Title 26 of the United States Code (26 U.S.C.), also known as the Internal Revenue Code, is the section of the law of the land dealing with the subject of taxes. In total, the Internal Revenue Code consists of 102 different chapters, organized in nine over-arching subtitles. However, it is measured — by words or by pages — Title 26 is voluminous. The Taxpayer Advocate Service (TAS), an independent organization within the Internal Revenue Service (IRS), estimated in 2010 that the full tax code contained 3.8 million words: enough words to cover over eleven thousand single spaced pages.

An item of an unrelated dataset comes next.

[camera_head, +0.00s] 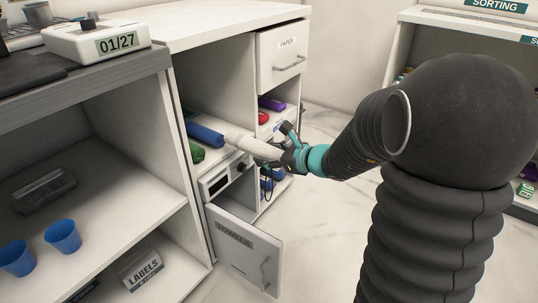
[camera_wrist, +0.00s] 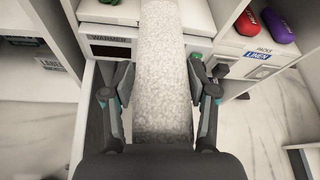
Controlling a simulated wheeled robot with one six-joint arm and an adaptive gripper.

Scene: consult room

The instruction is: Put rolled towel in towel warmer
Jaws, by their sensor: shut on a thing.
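The rolled towel (camera_head: 250,144) is white and long. My gripper (camera_head: 275,155) is shut on it, and its far end reaches into the cabinet's upper opening, above the warmer's front. In the wrist view, the towel (camera_wrist: 162,85) runs up the picture between the two fingers of my gripper (camera_wrist: 160,95). The towel warmer (camera_head: 228,177) is a white unit with a dark front panel; its label "WARMER" shows in the wrist view (camera_wrist: 108,40), left of the towel. Whether the towel touches the warmer, I cannot tell.
A blue roll (camera_head: 205,133) and a green roll (camera_head: 197,155) lie in the same opening. A door marked "TOWELS" (camera_head: 248,248) hangs open below. Red (camera_head: 263,118) and purple (camera_head: 271,103) packs sit in the right compartment. The paper drawer (camera_head: 283,58) is shut above. Floor (camera_head: 325,235) is clear.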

Given its prolixity, one would have expected every loophole to be covered and all possible sources of income imaginable taxed. Apparently not. Rather, Title 26 contains broad and narrow exemptions in addition to a range of different income classes, each subject to their own broad and narrow set of rules. The result is a complex and bewildering set of regulations which defy any one individual's ability to master the whole. We doubt Congress could have achieved the same result if it had so intended.

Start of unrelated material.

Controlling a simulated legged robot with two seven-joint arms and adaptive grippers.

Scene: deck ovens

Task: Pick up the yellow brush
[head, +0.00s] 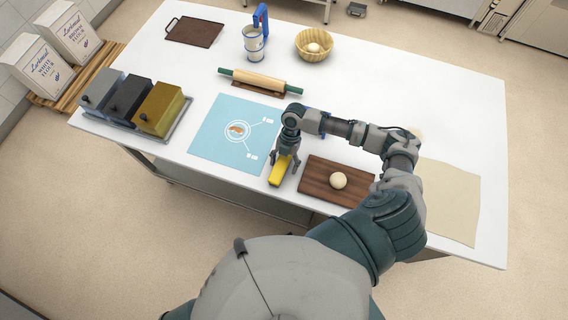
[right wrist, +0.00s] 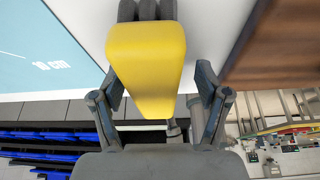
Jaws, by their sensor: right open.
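The yellow brush (head: 280,171) lies on the white table between the blue mat and the wooden board. In the right wrist view its yellow body (right wrist: 146,65) fills the upper middle, with dark grey parts at its far end. My right gripper (head: 285,160) is over the brush from above, its fingers on either side of it. In the right wrist view the right gripper's fingers (right wrist: 160,100) are spread beside the brush with gaps visible. The right gripper is open. My left gripper is not in view.
The wooden board (head: 318,192) with a dough ball (head: 338,180) is just right of the brush. The blue mat (head: 212,140) is on its left. A rolling pin (head: 258,80), a metal sifter (head: 254,43) and a basket (head: 301,53) stand further back. A beige sheet (head: 452,205) lies at right.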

In 2009, the IRS reported 140.5 Million personal income tax returns were filed. From this starting point, 36.3 Million returns (or, one quarter of the total) are lost to the tax base because of losses, exclusions or deductions. By line 43, taxable income, only 104.2 Million returns survive. In aggregate dollar amounts, total income from all sources falls from $7.7 Trillion to $5.1 Trillion — a decline of more than one-third. This latter amount is what truly constitutes the tax base, since it is the income ultimately subjected to tax.
In the aggregate, $5.1 Trillion generates almost $1.0 Trillion in personal income taxes. But this is not the amount actually due, much less paid. A clutch of tax credits reduces the liability by $88.1 Billion. When all deductions, exclusions and credits are deducted, the federal government's take (in 2009) was $865.3 Billion. As a percent of total income reported from all sources, the IRS collects just a bit more than 11 cents on each dollar.
For a tax regime of byzantine complexity and through-the-looking glass logic, this is a paltry take. When compliance and preparation costs are factored in, the present rules border on satirical. Taxpayers brave enough to prepare their own returns risk enforcement actions for what are probably honest mistakes. Their other choice is to pay for professional assistance. Even then, there is no guarantee the preparer will also not make an unintended error. In its 2010 report to Congress, the TAS estimated that 60 percent of individuals paid for their return's preparation; a further 29 percent purchased software to facilitate preparation. Both are not without cost. In 2007, TAS estimated individual filers spent a median $258 on professional services, software, or other aides to get through tax season.
What are the options? The simplest is broadening the tax base by reducing the tax code's complexity. Yes, this will require shared sacrifice. To build a broad consensus for tax simplification, all must start from the premise that no exclusion, no credit, or no deduction is sacrosanct. Whether deductions for home mortgage interest, health savings accounts or education credits, all must be fair game for tax reform. The goal should be fewer and lower marginal tax rates; especially when less than 60 percent of returns filed in 2009 resulted in any tax liability.
Many will object this smacks of a flat tax. Indeed it does. History demonstrates revenue generation improves the simpler, the fairer a tax is perceived to be. The states offer a guide for reform. While seven taxes levy no personal income tax, 26 of the states that do either have a flat tax or a compact tax rate structure, with the top rate kicking in at comparatively low income levels. We hear no critics descrying these as regressive or unfair. Perhaps Washington should look to the states for inspiration.